#### Stated goal:
Go through the entries below and copy each line containing the word "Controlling".

Robot episode data:
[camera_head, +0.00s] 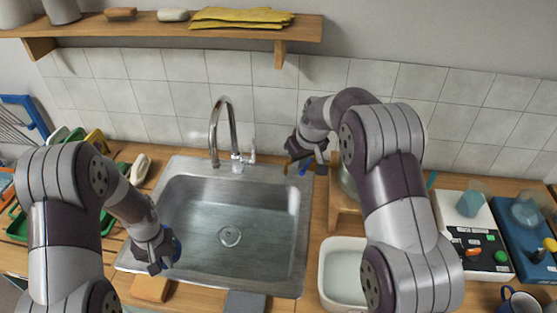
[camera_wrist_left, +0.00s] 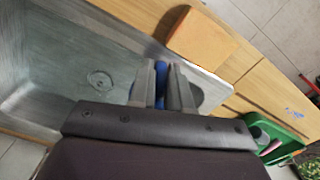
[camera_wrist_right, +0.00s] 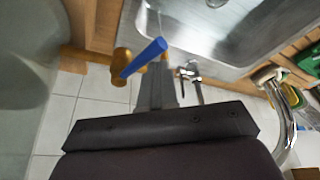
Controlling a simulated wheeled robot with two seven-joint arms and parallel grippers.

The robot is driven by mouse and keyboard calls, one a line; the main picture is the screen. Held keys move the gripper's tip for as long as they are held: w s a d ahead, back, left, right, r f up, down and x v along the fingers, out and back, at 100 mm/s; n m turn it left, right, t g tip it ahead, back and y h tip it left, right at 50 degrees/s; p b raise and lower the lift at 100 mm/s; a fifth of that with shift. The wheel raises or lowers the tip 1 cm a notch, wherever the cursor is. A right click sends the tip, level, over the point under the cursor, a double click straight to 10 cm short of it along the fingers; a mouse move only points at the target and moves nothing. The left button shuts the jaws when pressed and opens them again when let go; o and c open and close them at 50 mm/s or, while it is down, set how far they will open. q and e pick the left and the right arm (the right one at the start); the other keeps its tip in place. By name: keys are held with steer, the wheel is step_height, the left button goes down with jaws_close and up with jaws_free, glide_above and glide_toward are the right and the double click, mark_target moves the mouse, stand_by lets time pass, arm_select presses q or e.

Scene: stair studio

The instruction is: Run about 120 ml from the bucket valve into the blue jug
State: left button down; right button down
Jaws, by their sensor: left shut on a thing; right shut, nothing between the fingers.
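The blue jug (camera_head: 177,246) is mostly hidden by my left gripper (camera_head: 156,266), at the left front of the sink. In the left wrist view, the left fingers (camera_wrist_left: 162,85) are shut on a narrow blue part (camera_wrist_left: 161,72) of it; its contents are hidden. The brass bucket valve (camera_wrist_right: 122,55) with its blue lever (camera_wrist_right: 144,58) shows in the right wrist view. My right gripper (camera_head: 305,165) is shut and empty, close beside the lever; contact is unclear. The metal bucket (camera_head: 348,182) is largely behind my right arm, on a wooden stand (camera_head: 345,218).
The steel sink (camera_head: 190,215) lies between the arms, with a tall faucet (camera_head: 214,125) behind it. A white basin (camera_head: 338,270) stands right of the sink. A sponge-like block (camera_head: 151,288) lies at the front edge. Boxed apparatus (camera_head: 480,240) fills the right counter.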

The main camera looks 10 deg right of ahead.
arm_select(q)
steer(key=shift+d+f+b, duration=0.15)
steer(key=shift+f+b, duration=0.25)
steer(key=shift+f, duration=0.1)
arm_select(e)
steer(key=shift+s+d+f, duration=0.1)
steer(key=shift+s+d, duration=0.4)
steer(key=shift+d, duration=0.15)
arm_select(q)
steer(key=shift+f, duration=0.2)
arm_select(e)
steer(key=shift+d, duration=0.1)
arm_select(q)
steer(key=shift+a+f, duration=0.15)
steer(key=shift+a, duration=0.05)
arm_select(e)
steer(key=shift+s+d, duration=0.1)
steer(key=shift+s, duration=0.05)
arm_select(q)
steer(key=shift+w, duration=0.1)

---

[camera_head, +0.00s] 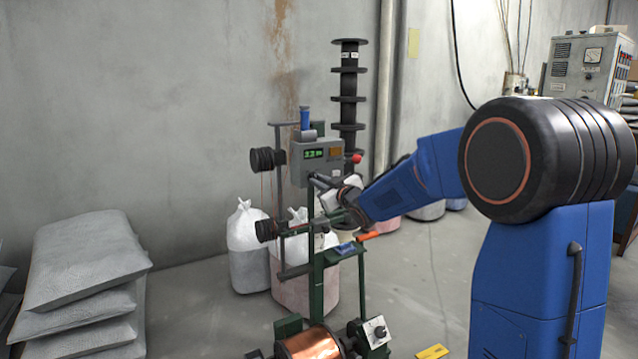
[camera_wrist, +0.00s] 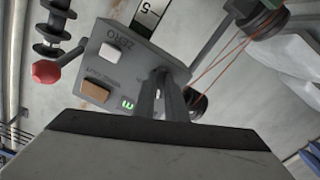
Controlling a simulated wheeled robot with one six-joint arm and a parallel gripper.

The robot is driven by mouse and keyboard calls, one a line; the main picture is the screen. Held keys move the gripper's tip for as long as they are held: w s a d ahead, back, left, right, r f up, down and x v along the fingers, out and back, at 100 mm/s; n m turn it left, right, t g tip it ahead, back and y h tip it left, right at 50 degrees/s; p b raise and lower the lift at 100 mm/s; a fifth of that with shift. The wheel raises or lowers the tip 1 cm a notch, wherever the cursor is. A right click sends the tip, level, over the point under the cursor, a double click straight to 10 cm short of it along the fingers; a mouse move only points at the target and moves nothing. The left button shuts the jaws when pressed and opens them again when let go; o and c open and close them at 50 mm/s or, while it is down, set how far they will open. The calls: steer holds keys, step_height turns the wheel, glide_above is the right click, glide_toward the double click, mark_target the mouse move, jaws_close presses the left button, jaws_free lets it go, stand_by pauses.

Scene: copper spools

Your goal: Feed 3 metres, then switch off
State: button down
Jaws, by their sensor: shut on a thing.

#### Solution for this problem:
Controlling a simulated wheeled robot with two seven-joint arms and parallel grippers.
Controlling a simulated wheeled robot with one six-joint arm and a parallel gripper.

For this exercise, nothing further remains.